‘The X-Files 10×03: Mulder and Scully Meet the Were-Monster’ Review
“It’s a reminder that no matter how overwhelming our anxieties might be, they will soon be resolved when we are dead and buried for all eternity.”
Thus does the preposterously Teutonic psychiatrist prescribe a walk in the graveyard as a cure for life’s angst. Even life’s most terrifying and mysterious questions, he asserts, have answers. That answer is that nonsense reigns and the grave is inevitable. In ‘Mulder and Scully Meet the Were-Monster,’ the show takes a hard right into the cornfield to spend an hour dissecting Mulder’s lifelong quest not to find the truth but to believe, to experience faith, to place value not just in the unknown but in the pursuit thereof. Silly, dreamlike, and almost certainly non-canon, the episode cuts closer to what makes The X-Files special and worthwhile than either of Season 10’s previous entries. If last week’s ‘Founder’s Mutation’ was the show trotting through a by-the-numbers episode with polish and flare, this week’s is a risky swing for something a little more essential.
It’s not without its flaws, and there are times when it feels like the episode is just rehashing its themes while the characters mug at each other, but moments like Kumail Nanjiani’s dead-eyed serial killer getting trotted away to prison in the middle of his rote origin story make it all worthwhile. The episode treats the idea of the procedural crime drama with intense disdain, mirroring the genre’s workaday lack of ambition with the abject horror experienced by a lizard monster who finds himself transformed into a manager at a cellular phone boutique. The absurd bait and switch were-lizard plot is enormously enjoyable, any threat of over-explanation or wordiness deflated by Rhys Darby’s unparalleled ability to look and sound like he’s hauling his lines directly out of his ass.
Skewering the idea that there could be anything interesting between the ears of someone who strangles people and then rips out their throats with his teeth, the episode serves up arguably the funniest series of murders in the show’s run.
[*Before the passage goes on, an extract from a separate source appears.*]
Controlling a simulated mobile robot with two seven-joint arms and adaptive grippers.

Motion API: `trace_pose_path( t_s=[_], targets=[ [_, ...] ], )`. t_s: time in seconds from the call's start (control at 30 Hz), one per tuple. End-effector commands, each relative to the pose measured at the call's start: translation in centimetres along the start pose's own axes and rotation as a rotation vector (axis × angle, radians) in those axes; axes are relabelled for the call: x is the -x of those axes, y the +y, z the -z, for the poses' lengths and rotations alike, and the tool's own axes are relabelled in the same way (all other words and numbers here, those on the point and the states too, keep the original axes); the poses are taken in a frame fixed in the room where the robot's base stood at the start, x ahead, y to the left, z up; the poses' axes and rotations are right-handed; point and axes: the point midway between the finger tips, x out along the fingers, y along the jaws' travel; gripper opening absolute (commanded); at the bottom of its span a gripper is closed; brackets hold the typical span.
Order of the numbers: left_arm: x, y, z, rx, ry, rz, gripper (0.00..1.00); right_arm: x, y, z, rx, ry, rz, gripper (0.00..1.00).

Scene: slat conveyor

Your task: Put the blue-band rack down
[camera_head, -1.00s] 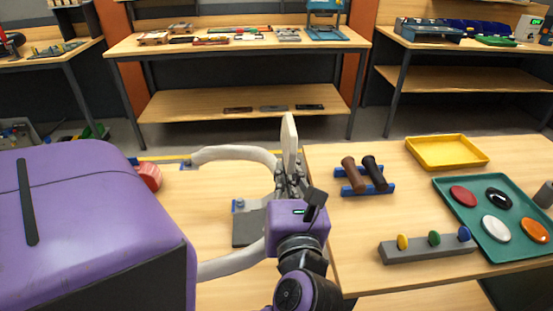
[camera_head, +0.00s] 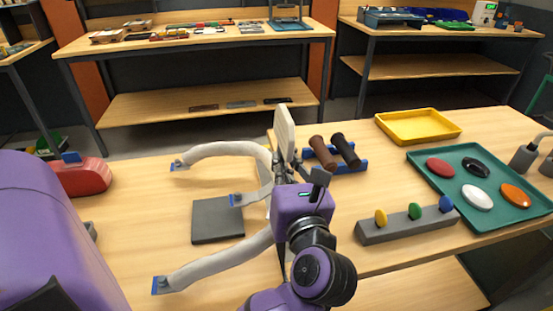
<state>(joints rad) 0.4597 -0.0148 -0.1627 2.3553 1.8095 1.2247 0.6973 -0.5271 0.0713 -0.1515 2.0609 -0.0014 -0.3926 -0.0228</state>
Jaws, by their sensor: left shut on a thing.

Every victim is some indistinguishable white guy, every murder occurs almost instantaneously, and we never learn any names or details about any of the slain. The killings are so banal that at first they just kind of fade into the background, the violence assigned no special import or pride of place. The focus is mostly on Mulder trying to grapple with whether or not his life’s work means anything and with he and the were-lizard drinking in front of the grave of Kim Manners upon which is engraved the phrase, “Let’s Kick It In the Ass!” It’s an exploration of the idea that the search for the impossible is more rich and compelling than the discovery of answers themselves.
The episode is packed with memorable supporting characters, from the murderous peeping tom motel owner to the were-lizard himself, whose extremely detail-oriented attempt to commit Suicide by Mulder is a real treat of a scene. Like the were-lizard’s story, the characters don’t really add up to anything or contribute to a larger plot, but then that’s the point of the whole outing. Past the “Man’s inhumanity to Man” chestnut, Mulder’s midlife crisis of faith, Scully’s detached amusement, and all the stage play existentialism, there’s a note of primal desire here. We all want to believe in things, to open ourselves to the possibility of untouchable truths, to take the were-lizard by the hand before he scurries off to hibernate for 10,000 years.
In some ways, the truth is immaterial. Seeking out the holes in the universe is inherently worthwhile, and whether or not we look through them, it’s good to believe that they’re there. Mulder, situated directly in David Duchovny’s resting state of Extremely Deadpan, is the perfect mope to deliver the message, and hearing it, taking our ungainly heroes out of mothballs finally feels justified.